-- Begin Data --

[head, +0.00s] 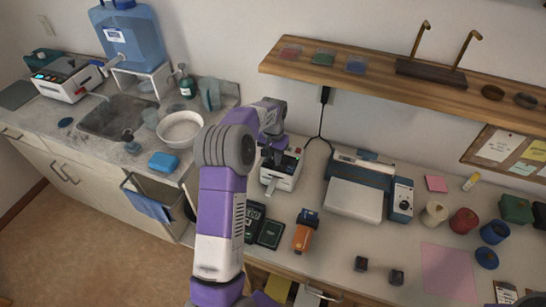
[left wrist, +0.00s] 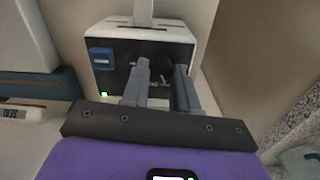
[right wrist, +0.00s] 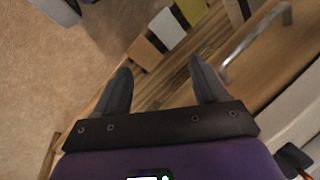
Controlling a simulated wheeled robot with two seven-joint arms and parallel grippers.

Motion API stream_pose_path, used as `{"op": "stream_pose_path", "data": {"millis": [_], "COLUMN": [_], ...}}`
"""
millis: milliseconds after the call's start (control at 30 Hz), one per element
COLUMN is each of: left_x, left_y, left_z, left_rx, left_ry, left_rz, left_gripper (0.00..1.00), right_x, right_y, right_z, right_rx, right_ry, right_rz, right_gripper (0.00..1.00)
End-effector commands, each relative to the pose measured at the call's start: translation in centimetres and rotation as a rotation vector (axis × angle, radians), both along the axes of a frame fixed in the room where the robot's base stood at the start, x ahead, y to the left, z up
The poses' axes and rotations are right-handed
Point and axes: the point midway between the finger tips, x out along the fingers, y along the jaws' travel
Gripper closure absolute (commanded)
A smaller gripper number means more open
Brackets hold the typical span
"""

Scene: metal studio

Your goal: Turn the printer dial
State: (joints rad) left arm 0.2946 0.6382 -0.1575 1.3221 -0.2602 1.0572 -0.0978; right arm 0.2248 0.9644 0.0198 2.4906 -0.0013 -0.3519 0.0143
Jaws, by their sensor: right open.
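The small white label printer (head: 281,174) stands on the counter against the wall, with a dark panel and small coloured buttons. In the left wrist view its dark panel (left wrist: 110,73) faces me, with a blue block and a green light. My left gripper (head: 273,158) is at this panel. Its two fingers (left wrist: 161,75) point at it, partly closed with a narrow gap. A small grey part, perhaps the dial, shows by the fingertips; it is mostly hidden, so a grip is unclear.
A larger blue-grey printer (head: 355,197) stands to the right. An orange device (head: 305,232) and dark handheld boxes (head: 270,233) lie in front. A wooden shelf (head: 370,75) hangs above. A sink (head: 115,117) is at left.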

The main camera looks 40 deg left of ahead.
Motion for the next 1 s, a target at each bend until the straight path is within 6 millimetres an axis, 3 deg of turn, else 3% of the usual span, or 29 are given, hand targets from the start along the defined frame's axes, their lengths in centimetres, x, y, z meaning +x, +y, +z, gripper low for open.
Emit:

-- End Data --

The task: From the line holding "A smaller gripper number means more open" through the last line above, reproduce each line exactly and add nothing.

Expected answer:
A smaller gripper number means more open
Brackets hold the typical span
"""

Scene: metal studio

Your goal: Turn the printer dial
State: (joints rad) left arm 0.2946 0.6382 -0.1575 1.3221 -0.2602 1.0572 -0.0978; right arm 0.2248 0.9644 0.0198 2.4906 -0.0013 -0.3519 0.0143
Jaws, by their sensor: right open.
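The small white label printer (head: 281,174) stands on the counter against the wall, with a dark panel and small coloured buttons. In the left wrist view its dark panel (left wrist: 110,73) faces me, with a blue block and a green light. My left gripper (head: 273,158) is at this panel. Its two fingers (left wrist: 161,75) point at it, partly closed with a narrow gap. A small grey part, perhaps the dial, shows by the fingertips; it is mostly hidden, so a grip is unclear.
A larger blue-grey printer (head: 355,197) stands to the right. An orange device (head: 305,232) and dark handheld boxes (head: 270,233) lie in front. A wooden shelf (head: 370,75) hangs above. A sink (head: 115,117) is at left.

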The main camera looks 40 deg left of ahead.
Motion for the next 1 s, a target at each bend until the straight path is within 6 millimetres an axis, 3 deg of turn, else 3% of the usual span, or 29 are given, hand targets from the start along the defined frame's axes, their lengths in centimetres, x, y, z meaning +x, +y, +z, gripper low for open.
Emit:

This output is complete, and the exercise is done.